Most Helpful Customer Reviews
11 of 12 people found the following review helpful
Format:Hardcover
I am still reading this book and greatly enjoying it. King is pleasingly erudite and his evident fondness for classical economics and "political economy" over the increasingly dismal science of the postwar era will engage anyone who enjoyed eg Paul Ormerod's "The Death of Economics."

Of course, I don't agree with everything he says: I dare say I try to be more of a "rational optimist" (to borrow from the title of Matt Ridley's new book) than King does and I think the chances are reasonably good that technology does more to offset increasing competition for scarce resources (engendered by emerging market growth) than he allows for.

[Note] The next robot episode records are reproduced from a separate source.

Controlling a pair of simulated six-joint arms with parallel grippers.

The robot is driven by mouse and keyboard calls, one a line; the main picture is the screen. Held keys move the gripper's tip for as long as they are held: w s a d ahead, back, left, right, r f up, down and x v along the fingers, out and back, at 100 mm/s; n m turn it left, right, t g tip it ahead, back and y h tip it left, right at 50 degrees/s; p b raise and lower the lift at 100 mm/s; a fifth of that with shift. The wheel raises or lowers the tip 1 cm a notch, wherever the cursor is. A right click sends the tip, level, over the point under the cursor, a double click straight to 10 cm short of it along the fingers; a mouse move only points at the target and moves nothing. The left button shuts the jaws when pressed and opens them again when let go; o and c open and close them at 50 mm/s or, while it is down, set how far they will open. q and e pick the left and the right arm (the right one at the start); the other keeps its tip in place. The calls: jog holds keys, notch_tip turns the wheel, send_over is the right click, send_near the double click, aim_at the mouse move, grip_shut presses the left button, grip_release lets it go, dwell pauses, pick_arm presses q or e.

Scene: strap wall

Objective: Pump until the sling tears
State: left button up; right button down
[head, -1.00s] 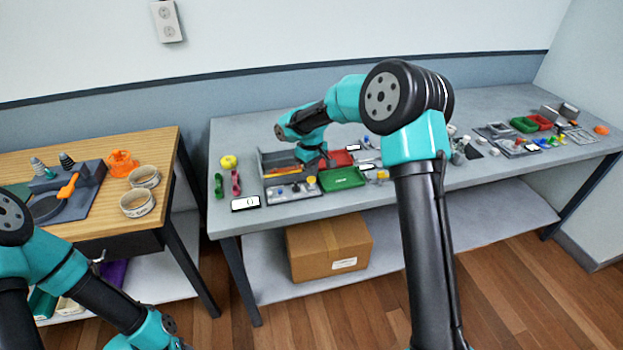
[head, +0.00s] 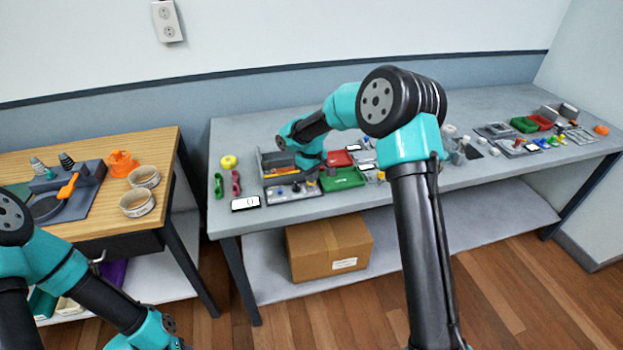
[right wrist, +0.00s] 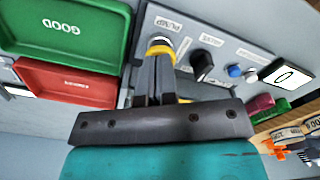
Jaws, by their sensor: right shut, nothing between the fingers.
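The control panel (head: 290,193) lies at the front left of the grey table. In the head view my right gripper (head: 312,178) is over the panel's right end and hides that button. A white display (head: 245,202) reads 0, also in the right wrist view (right wrist: 287,74). I cannot make out a sling. My left gripper is out of view.
On the panel are a black knob (right wrist: 201,65) and a blue button (right wrist: 235,71). A green tray marked GOOD (right wrist: 70,30) and a red tray (right wrist: 65,85) lie beside it. Green and dark pink pieces (head: 236,183) lie left. A wooden table (head: 100,215) stands further left.

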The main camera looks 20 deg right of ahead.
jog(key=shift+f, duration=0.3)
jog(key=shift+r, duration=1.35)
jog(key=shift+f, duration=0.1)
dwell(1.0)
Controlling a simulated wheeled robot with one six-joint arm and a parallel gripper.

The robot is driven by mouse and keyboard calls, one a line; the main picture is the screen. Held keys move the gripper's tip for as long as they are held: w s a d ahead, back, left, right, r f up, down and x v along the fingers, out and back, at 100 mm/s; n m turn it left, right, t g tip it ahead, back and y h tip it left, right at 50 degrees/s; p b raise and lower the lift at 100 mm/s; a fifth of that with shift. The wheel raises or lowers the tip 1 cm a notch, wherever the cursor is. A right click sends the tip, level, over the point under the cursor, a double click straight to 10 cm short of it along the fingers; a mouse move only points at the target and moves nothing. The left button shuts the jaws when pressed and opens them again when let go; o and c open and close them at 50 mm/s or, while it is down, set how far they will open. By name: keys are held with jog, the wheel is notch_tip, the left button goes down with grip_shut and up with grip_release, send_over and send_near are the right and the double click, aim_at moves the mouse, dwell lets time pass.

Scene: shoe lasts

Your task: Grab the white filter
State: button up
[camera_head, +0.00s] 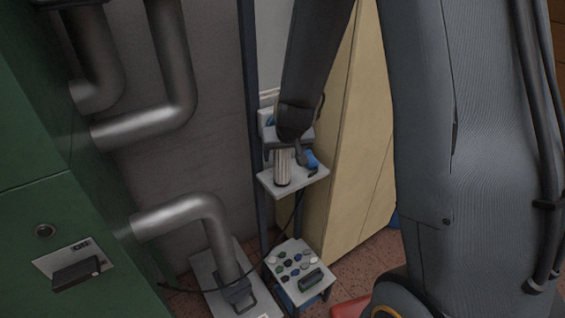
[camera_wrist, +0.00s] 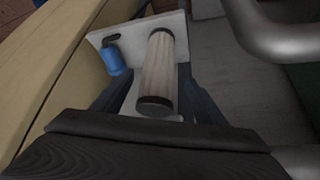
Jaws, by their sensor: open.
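The white filter (camera_head: 282,170) is a pleated cylinder with dark end caps, standing upright on a small light shelf (camera_head: 310,183) in the head view. It shows large in the wrist view (camera_wrist: 160,68), with one end cap toward the camera. My gripper (camera_head: 288,152) is at the filter's upper part, and my arm hides part of it. In the wrist view my open gripper (camera_wrist: 157,88) has one dark finger on each side of the filter. I cannot tell whether either finger touches it.
A blue bottle-like object (camera_head: 311,159) with a dark top stands beside the filter on the shelf. Below is a panel (camera_head: 299,257) with several coloured buttons. A yellowish panel (camera_head: 352,130) stands at the right, and thick grey pipes (camera_head: 175,213) run at the left.

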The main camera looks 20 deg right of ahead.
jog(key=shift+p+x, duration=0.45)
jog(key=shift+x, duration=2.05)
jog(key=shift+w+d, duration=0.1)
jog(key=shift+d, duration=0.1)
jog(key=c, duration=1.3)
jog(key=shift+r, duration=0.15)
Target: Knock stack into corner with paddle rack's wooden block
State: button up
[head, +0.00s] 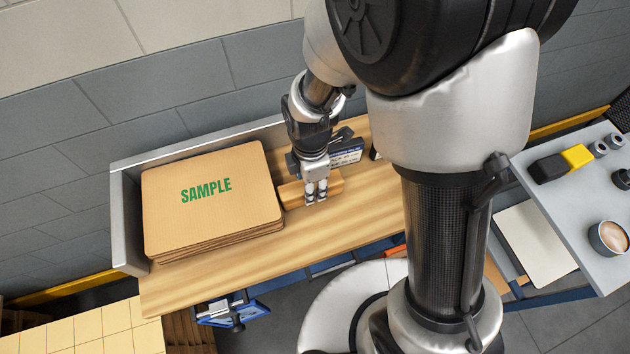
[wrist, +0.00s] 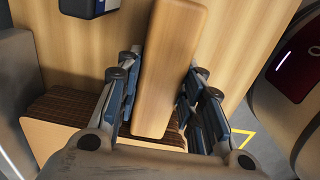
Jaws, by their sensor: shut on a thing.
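The stack (head: 215,200) of brown cardboard blanks, its top sheet marked SAMPLE in green, lies at the left end of the wooden bench. Its left and back sides are close to the grey corner walls; I cannot tell whether they touch. My gripper (head: 316,192) is just right of the stack, shut on the wooden block (head: 292,193). In the wrist view the block (wrist: 167,65) sits between the fingers of my gripper (wrist: 165,95). The block's left end is at or very near the stack's right edge. The stack's sheet edges (wrist: 75,110) show beside the block there.
A grey wall (head: 125,225) closes the bench's left end, and another runs along the back. A dark item with a label (head: 346,155) stands behind my gripper. The wooden bench (head: 250,252) is clear in front. A side table (head: 560,190) at right holds a coffee cup (head: 608,238).

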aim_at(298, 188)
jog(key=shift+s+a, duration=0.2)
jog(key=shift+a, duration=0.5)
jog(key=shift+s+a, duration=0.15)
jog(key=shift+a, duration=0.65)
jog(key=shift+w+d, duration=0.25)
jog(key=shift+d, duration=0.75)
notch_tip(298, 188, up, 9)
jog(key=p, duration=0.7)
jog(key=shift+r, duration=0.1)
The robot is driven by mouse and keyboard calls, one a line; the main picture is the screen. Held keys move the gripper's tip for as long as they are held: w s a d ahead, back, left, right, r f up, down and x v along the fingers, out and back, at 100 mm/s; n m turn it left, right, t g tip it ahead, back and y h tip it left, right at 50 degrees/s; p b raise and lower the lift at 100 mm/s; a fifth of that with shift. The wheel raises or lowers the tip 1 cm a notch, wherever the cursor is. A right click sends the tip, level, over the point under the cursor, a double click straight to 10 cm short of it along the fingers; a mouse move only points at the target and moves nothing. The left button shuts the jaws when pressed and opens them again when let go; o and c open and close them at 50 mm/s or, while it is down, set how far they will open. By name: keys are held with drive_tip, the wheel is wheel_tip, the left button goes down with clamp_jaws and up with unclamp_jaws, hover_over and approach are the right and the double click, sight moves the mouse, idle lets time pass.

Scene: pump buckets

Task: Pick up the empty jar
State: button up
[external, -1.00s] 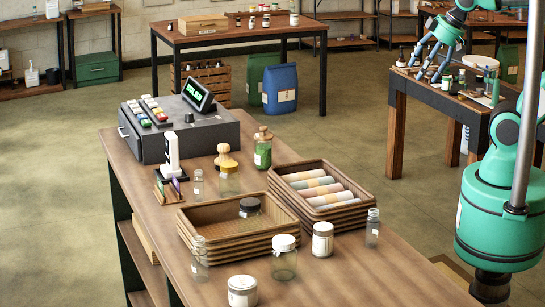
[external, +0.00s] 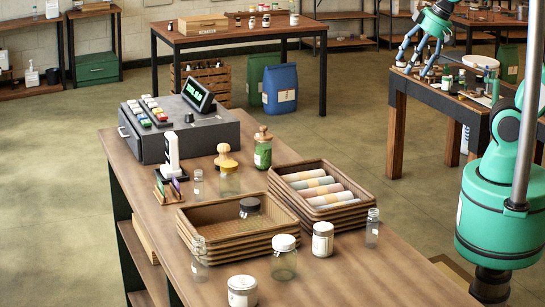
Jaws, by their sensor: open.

But it's always refreshing and helpful to listen to people whose views are not in line with your own, and Losing Control is thus far doing an excellent job. The rather mean-spirited (might that be catty?) review in The Economist to my mind missed the point. Yes King is better at highlighting problems than proposing solutions. But isn't that what economists ought to be paid for? To misquote Rowan Williams, "economics is the question to all our answers, not the answer to all our questions." In a world that prizes second-rate answers above first-rate questions, I would rather have half a dozen of the latter than almost any quantity of the former. Well done Mr King.

Dreadful cover artwork mind; tell your publishers.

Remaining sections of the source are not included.